A Kenyan lawyer named Dola Indidis has taken on a death penalty case. He believes the accused was innocent of the crime for which he was convicted, and wants the verdict and sentence overturned. 
     Indidis has gone to great lengths to have the case heard. He took it to the Kenyan High Court in 2007. They refused even to hear it, citing lack of jurisdiction. His plan now is to appeal to the International Court of Justice at the Hague, but his odds aren’t good, legally: the ICJ only hears cases brought by one state against another. But Indidis is adamant that someone needs to re-try this case: according to him, “[the accused’s] selective and malicious prosecution violated his human rights through judicial misconduct, abuse of office, bias, and prejudice.”
     You’d think it would be a no-brainer, but seeing as how the government that brought the case against the accused, and carried out the death sentence, is no longer around, it’s understandable that Indidis is having a tough time finding a court that will claim jurisdiction.
     The Roman Empire hasn’t existed for over 1500 years. And it’s been just under 2000 since Jesus was crucified.
     Indidis may have a difficult time overturning Jesus’ death sentence, but you understand the impulse to try, don’t you? It was unjust and unfair. It was blatantly polticized. It was made possible by corruption at the highest levels of government, and rammed through the machinery of justice by coached witnesses and the liberal application of silver. If there was ever a death sentence that cried out to be overturned, it’s his.
     And yet....
    And yet believers recognize that Jesus’ death, brutal and unjust as it was, was somehow necessary. Jesus death was “for all”. It was “a ransom for many.” It was part of God’s plan that he would be sacrificed, a plan that came from God’s love for the world. Jesus knew that his time to die was coming, he embraced it as the cup he had to drink, and knew that somehow through his death God would bring about the advent of his kingdom.

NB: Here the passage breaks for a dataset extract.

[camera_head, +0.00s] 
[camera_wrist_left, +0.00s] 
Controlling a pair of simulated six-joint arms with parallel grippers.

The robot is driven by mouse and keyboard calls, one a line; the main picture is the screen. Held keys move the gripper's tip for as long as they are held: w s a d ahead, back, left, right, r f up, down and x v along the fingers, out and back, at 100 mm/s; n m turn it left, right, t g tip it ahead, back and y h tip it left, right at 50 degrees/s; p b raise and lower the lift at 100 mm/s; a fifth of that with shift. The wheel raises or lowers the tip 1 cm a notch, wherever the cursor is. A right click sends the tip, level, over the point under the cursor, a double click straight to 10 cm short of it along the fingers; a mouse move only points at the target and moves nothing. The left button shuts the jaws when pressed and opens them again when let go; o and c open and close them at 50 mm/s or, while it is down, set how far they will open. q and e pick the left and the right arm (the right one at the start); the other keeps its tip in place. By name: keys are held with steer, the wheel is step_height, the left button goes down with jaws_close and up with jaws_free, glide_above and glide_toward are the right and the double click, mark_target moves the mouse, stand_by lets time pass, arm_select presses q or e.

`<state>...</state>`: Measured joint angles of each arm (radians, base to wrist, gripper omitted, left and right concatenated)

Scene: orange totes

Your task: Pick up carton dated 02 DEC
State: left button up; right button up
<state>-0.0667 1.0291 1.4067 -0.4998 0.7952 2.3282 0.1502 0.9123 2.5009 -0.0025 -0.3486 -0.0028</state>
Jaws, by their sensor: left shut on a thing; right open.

     Paul and the other New Testament writers spent more time reflecting on the significance of Jesus’ death than Jesus himself did. Paul can say that Jesus redeemed us from the curse of death “by becoming a curse for us”, but can also use Old Testament language in calling Jesus a “sacrifice of atonement.” In Hebrews, Jesus is a high priest offering a sacrifice for us, but he is also the sacrifice. The writers of the New Testament reflect deeply and thoughtfully on the meaning of Jesus’ death, and much of the time the best they can do is compare it to theological categories they were already aware of. They knew that Jesus’ death was important, that it had consequences for and brought blessings to those who put their faith in him and identifed with him. They didn’t know with certainty about the mechanism by which our sins are forgiven and our death overcome by his death and resurrection, but they knew that it was true. And so, guided by the Holy Spirit, they talked about his death in terms of atonement, sacrifice, substitution, and ransom. They connected Old Testament prophecy about a righteous sufferer whose pain would atone for the sins of the nation to Jesus. They talked about Jesus’ death, in short, with vocabulary they learned from God’s history of dealing with his people. 
     But maybe none of the New Testament reflections on Jesus’ death is more succinct or compelling as this one: “all of us who were baptized into Christ Jesus were baptized into his death? We were therefore buried with him through baptism into death in order that, just as Christ was raised from the dead through the glory of the Father, we too may live a new life. For if we have been united with him in a death like his, we will certainly also be united with him in a resurrection like his.”
     That statement reminds us of something we might tend to forget in the theological depths of reflection about the meaning of Jesus’ death: his crucifixion and resurrection are not simply academic subjects to be investigated, or religious dogma to believe. In a sense, how it happened doesn’t really matter. Understand it as atonement, or as substitution, or as a ransom. Subscribe to any number of theories. All those theories and explanations were ever intended to do is to open up the layers of meaning in our central belief as Christians. 
     In the end, we are invited not just to believe in his death and resurrection, but to participate in it. 
     We’re not to watch from the sidelines while he gives himself for us. We’re not to analyze what he did from the safety of laboratories, behind goggles and hazmat suits, insulated from its fallout. We are called to share in his death, to be crucified with him. We’re called to know him thoroughly, even to the point of dying with him, so that we can enjoy the resurrection with him. Jesus himself said that his followers should carry their crosses and be with him where he is. 
     Where in the world did we get the idea that faith in Jesus is a spectator sport? Why did we ever imagine that we could follow Jesus without losing our lives, just like he lost his?
     And why would we ever doubt that he would be sure to share his resurrection with us?
     So, while I appreciate Dola Indidis’ intentions, I think he’d be better served to lose himself in other cases in which the innocent were convicted, the guilty set free, other cases in which “human rights [were violated] through judicial misconduct, abuse of office, bias, and prejudice.”    
     To believe that Jesus died for all, to be baptized into him, is to share in his death as we look forward to sharing in his resurrection. And we share in his death as we live as he did: putting our own tendencies toward sin and selfishness to death, a little at a time, as we serve those around us in love and in the name of Jesus. Who died for us.